Messerschmitt Me 410 Hornet

Messerschmitt Me 410 Hornet

The Messerschmitt Me 410 Hornisse (Hornet) was a German heavy fighter and Schnellbomber used by the Luftwaffe during World War II. Though an incremental improvement of the Me 210, it had a new wing plan, longer fuselage and engines of greater power. The changes were significant enough for the aircraft to be renamed the Me 410.

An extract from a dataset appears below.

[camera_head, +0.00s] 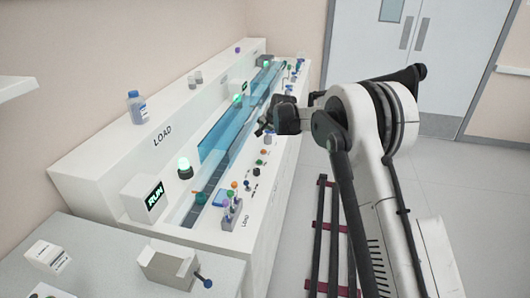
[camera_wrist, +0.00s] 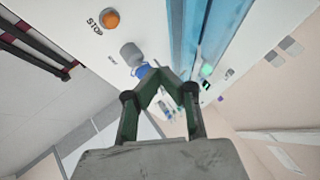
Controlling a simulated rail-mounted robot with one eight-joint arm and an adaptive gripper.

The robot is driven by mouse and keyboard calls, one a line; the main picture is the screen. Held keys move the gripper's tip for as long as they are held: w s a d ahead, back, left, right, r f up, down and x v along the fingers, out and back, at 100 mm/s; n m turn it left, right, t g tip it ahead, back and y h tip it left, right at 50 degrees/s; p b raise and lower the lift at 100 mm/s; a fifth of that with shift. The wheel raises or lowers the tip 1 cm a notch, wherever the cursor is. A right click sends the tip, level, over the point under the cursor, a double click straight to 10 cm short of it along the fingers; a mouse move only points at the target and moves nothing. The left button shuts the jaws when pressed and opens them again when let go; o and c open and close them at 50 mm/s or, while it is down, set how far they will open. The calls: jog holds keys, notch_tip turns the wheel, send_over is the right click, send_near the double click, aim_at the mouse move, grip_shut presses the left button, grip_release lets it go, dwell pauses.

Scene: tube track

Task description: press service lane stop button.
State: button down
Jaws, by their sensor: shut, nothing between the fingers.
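An orange round stop button (camera_wrist: 109,19) is on the white panel at the upper left of the wrist view, with the word STOP beside it. I cannot tell whether it belongs to the service lane. My gripper (camera_wrist: 160,78) is shut and empty, its green fingers meeting at the tips. In the wrist view the tips appear below and to the right of the button, apart from it. In the head view my gripper (camera_head: 264,127) is over the front part of the long white bench (camera_head: 265,215), hiding part of its control panel.
A grey knob (camera_wrist: 131,53) and a blue part (camera_wrist: 143,71) lie between button and fingertips in the wrist view. A clear blue cover (camera_head: 222,140) runs along the bench.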

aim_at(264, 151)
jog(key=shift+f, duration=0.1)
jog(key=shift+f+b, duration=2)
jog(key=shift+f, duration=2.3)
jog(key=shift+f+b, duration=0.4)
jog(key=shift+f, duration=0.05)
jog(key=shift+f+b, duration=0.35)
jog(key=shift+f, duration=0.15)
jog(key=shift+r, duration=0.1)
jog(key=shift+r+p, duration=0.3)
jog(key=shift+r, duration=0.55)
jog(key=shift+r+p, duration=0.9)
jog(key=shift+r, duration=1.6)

Messerschmitt Me 410 Hornet

The last in a series of twin engined ‘destroyers’ manufactured by Messerschmitt, the Me410 was used by the Luftwaffe in a variety of roles.

Mitsubishi Ki-46 ‘Dinah’

One of the most elegant aircraft of World War Two, the ‘Dinah’ was so successful that Germany tried (in vain) to acquire manufacturing rights from Japan. Although fighter and ground attack versions were developed, it was in the high-altitude photographic reconnaissance role that the Ki46 excelled. Given allied codename ‘Dinah’, this aircraft combined high speed with long range and was able to cover the entire Pacific theatre of operations with little opposition.

This Mitsubishi Ki-46 ‘Dinah’ was on display at RAF Cosford.

Having first flown in November 1939, performance trials showed the prototype Ki46-I’s top speed to be 64kph (40mph) lower than the requirement, although at 540kph (336mph) it was still faster than the latest Japanese fighters! Ki46s were first used operationally over China, their speed enabling them to avoid interception by the few fighters available to the Chinese.

Before the highly successful Japanese campaign against the British in Malaya, detailed reconnaissance of the area was carried out by a Ki46 unit. Detachments of Japanese Army Air Force Ki46s were soon deployed to cover most of South-east Asia and their success led to the Japanese Navy operating a small number of Dinahs.

Although Dinahs became vulnerable to fast-climbing Allied fighters towards the end of the war, they still managed to make many reconnaissance flights over the large, well-defended airbases in the Mariana Islands that the Americans were using for massed bomber raids against Japan in 1944 and 1945.